» **YOUR GOAL**
Retype the material that follows, keeping every word as it is.
↓
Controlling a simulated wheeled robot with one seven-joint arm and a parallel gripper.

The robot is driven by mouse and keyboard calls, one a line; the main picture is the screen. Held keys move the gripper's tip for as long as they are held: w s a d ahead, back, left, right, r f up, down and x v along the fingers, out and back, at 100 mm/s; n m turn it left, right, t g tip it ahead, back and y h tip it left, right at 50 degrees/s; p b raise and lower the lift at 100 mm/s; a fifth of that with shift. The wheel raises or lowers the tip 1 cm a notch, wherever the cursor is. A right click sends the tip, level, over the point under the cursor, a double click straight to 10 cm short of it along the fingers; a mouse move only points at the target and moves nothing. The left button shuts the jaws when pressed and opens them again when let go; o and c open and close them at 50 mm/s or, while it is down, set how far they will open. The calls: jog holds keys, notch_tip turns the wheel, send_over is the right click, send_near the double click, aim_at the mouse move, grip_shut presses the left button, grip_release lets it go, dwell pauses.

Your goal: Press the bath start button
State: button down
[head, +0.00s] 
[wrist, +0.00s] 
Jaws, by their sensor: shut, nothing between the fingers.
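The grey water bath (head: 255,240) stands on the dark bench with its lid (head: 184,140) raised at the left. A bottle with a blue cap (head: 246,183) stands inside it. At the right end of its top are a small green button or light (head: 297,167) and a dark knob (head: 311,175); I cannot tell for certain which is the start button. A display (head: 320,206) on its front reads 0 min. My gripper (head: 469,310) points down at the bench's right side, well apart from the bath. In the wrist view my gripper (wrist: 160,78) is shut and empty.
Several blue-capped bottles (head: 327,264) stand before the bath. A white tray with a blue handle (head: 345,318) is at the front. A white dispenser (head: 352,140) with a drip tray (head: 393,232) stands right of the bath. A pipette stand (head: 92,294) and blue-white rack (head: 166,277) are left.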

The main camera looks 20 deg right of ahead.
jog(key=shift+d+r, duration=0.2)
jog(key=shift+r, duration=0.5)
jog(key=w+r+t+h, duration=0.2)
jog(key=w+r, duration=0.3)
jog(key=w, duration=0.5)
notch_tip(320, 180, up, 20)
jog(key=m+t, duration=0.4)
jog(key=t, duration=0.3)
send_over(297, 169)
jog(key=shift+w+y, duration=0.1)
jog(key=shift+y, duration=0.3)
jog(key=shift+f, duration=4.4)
↑
» **RESULT**
Controlling a simulated wheeled robot with one seven-joint arm and a parallel gripper.

The robot is driven by mouse and keyboard calls, one a line; the main picture is the screen. Held keys move the gripper's tip for as long as they are held: w s a d ahead, back, left, right, r f up, down and x v along the fingers, out and back, at 100 mm/s; n m turn it left, right, t g tip it ahead, back and y h tip it left, right at 50 degrees/s; p b raise and lower the lift at 100 mm/s; a fifth of that with shift. The wheel raises or lowers the tip 1 cm a notch, wherever the cursor is. A right click sends the tip, level, over the point under the cursor, a double click straight to 10 cm short of it along the fingers; a mouse move only points at the target and moves nothing. The left button shuts the jaws when pressed and opens them again when let go; o and c open and close them at 50 mm/s or, while it is down, set how far they will open. The calls: jog holds keys, notch_tip turns the wheel, send_over is the right click, send_near the double click, aim_at the mouse move, grip_shut presses the left button, grip_release lets it go, dwell pauses.

Your goal: Press the bath start button
State: button down
[head, +0.00s] 
[wrist, +0.00s] 
Jaws, by their sensor: shut, nothing between the fingers.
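The grey water bath (head: 255,240) stands on the dark bench with its lid (head: 184,140) raised at the left. A bottle with a blue cap (head: 246,183) stands inside it. At the right end of its top are a small green button or light (head: 297,167) and a dark knob (head: 311,175); I cannot tell for certain which is the start button. A display (head: 320,206) on its front reads 0 min. My gripper (head: 469,310) points down at the bench's right side, well apart from the bath. In the wrist view my gripper (wrist: 160,78) is shut and empty.
Several blue-capped bottles (head: 327,264) stand before the bath. A white tray with a blue handle (head: 345,318) is at the front. A white dispenser (head: 352,140) with a drip tray (head: 393,232) stands right of the bath. A pipette stand (head: 92,294) and blue-white rack (head: 166,277) are left.

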The main camera looks 20 deg right of ahead.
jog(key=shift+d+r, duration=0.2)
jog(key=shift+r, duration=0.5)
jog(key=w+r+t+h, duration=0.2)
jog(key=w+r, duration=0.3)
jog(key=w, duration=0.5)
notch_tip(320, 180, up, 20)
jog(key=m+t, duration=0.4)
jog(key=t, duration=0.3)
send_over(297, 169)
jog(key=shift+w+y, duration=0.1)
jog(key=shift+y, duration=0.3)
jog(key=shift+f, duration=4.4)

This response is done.